Before leaving for Kyoto, I’d asked Yuki, a pruning friend raised in Japan, if it would be interesting for my Japanese crew to see a typical American gardener’s outfit. She looked at me in my stained jeans, torn Berkeley Bicycle Coalition T-shirt, and Cal Sailing Club baseball cap, and responded, “There is a saying in Japan: You stub your toe on the nail that sticks out of the floor.” So I left my American outfit at home.
Uetoh Zoen intriguingly mentioned in my acceptance letter to bring “a white towel” with me. My first day on the job, I noticed that some of the craftsmen wore a thin white terry cloth towel, about the size of a hand towel, wrapped around their heads. I debated wearing one myself. That night, I tried one on at home, looking in the mirror. Trying to re-create what I’d seen the men do, I folded the thin towel in half into a triangle and tied the ends into a knot at the back of my head. I thought about conferring with Kei first: “Do you think this towel on my head looks stupid?” But I decided against it. Not only was the question insulting, but he was a guy; he just wouldn’t understand. Working on pines my second day, I finally took a chance and tied on my bright white turban top. No one said a word. Whether they thought She’s a serious worker! or Duh, she doesn’t know how to tie the gardener’s knot, I’ll never know. The towel protected my hair completely from pine sap, which had gotten terribly stuck on my ponytail the day before, and it kept raindrops from sliding down my face—a great idea overall. Still, I prayed an American tourist wouldn’t walk into the historic Kyoto garden and discover the California gardener with a shower towel on her head.
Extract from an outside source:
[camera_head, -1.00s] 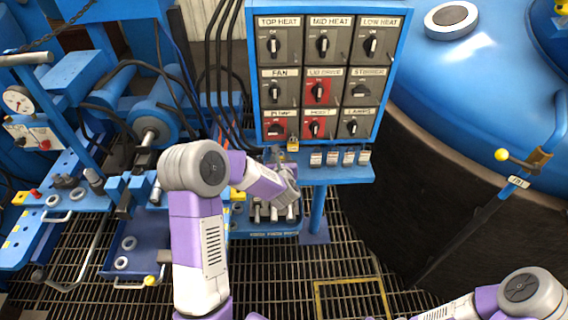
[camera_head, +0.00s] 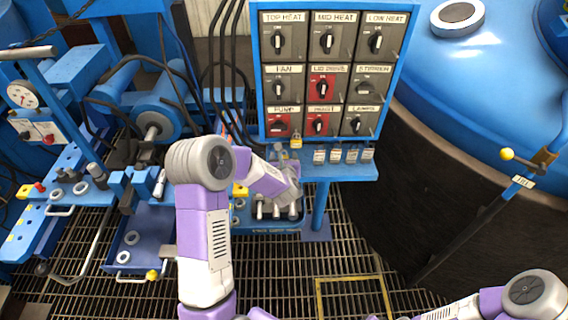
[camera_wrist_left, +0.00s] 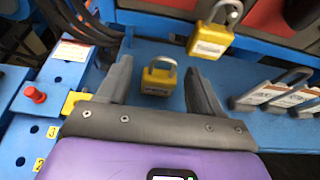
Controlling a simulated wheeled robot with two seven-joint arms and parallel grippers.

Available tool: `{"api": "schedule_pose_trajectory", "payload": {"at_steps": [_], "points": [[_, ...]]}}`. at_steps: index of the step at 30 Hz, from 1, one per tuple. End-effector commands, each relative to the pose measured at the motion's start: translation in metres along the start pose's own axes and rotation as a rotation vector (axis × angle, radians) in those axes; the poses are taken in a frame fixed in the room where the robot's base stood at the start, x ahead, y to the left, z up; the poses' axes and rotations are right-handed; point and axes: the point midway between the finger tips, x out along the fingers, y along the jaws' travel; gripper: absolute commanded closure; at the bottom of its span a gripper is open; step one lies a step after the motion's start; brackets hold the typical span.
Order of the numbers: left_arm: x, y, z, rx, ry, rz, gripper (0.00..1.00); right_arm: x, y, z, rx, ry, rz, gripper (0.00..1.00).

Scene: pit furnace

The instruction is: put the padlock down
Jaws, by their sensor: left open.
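A yellow padlock (camera_wrist_left: 158,80) with a grey shackle sits on the blue shelf (camera_wrist_left: 150,50) below the switch panel, in the left wrist view. My left gripper (camera_wrist_left: 158,66) is open, with one dark finger on each side of this padlock. I cannot tell whether the fingers touch it. In the head view my left gripper (camera_head: 281,156) is at the left end of the shelf, and the padlock between its fingers is not clearly visible. A second yellow padlock (camera_wrist_left: 211,39) hangs from the panel above; it also shows in the head view (camera_head: 296,141). My right gripper is out of view.
Black cables (camera_head: 226,80) hang at the left. A blue tray with upright pegs (camera_head: 262,208) lies below. The large blue furnace (camera_head: 470,80) stands at right.

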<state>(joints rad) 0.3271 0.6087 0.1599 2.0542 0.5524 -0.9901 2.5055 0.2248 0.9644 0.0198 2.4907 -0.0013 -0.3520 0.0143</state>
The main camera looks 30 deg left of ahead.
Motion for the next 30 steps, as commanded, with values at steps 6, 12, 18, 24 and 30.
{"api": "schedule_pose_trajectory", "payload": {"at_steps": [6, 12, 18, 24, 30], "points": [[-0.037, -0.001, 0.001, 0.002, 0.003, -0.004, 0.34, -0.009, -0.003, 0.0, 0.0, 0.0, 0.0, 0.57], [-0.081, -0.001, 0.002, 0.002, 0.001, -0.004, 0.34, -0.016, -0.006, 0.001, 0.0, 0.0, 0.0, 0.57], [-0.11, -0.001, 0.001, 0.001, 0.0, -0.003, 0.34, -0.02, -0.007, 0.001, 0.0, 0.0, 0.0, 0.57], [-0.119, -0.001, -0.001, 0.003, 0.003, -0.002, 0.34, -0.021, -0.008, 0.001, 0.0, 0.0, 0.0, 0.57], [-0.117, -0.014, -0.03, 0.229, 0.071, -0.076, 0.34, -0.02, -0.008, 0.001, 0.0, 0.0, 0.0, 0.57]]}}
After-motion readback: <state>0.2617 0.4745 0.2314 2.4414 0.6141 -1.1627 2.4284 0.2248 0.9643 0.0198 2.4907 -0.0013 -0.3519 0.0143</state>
After several days of work, I discovered many brilliantly designed Japanese garden tools. I’d rake up thousands of azalea snippets with a kumade, a light rake made of bamboo. We’d also use a tekumade, a two-foot-long rake used in tighter areas. Although we never worked on miniature gardens, the tool reminded me of playing miniature golf with my sister on an Arkansas course that integrated native rock and plants. I loved the dings and scratches on Uetoh’s tools. The men would regularly repair their tools, and the scratches meant that other craftsmen had used the tools before me. What artist wouldn’t want to paint with Mary Cassatt’s original brush or take a photo with Imogen Cunningham’s vintage camera? It wasn’t as though tools were sacred to the craftsmen, at least as far as I co
uld tell. I suspected that concern for tool longevity was based more on economic sensibility than on tradition. In contrast, running to Target for a not-so-cheap plastic rake, having it break, throwing it into a publicly maintained landfill, then buying another isn’t very cost effective or environmentally friendly. Each nick in the bamboo or scratch on metal reminded me that another had toiled before me. I felt inspired by my predecessors. One late workday, Nakaji threw an old pair of pine-pruning cuffs—a thick material covered in cotton, used to protect his wrists from needle pricks—into a bonfire. I snatched them out to reuse them, resulting in a laughing fit from Bossman.
At the end of the day, we swept large swaths of moss with a bundle of fine bamboo twigs, gathered into a hōki, or broom. Hōki, handcrafted by bamboo artisans, can cost more than one hundred dollars. Japanese garden bling look as though they’d last forever. To sweep the smaller piles, we grabbed what turned out to be my most treasured Japanese tool item: the tebōki, a hand broom. This small broom sweeps every last grain of dust off a jagged small stone without disturbing moss or lichen. It is handy for furniture, sculptures, stones, steps, or even cobwebs around the edges of fences—garden-loving Californians would go crazy over this tool. I can’t find it anywhere in the States.
We’d sweep small piles of leaves into a mi, a dustpan, but this wasn’t just any pan. The mi was a two-foot square, flat on one side and deep on the other, with no handle. Perfect for picking up a tiny pile of dust or a bucket full of leaves, the pan was super light and coveted by high-caliber California landscaping friends. The mi was made of thick plastic, like a Frisbee, which made sense for a much-used and abused tool. I’ve seen some made of woven bamboo, but that kind would last about a week with these guys. In California I’d brush up the last bit of dust with my hand, scraping and tearing my gloves prematurely. I’d toss the debris into a tarp, where it would trickle out on my way to the truck.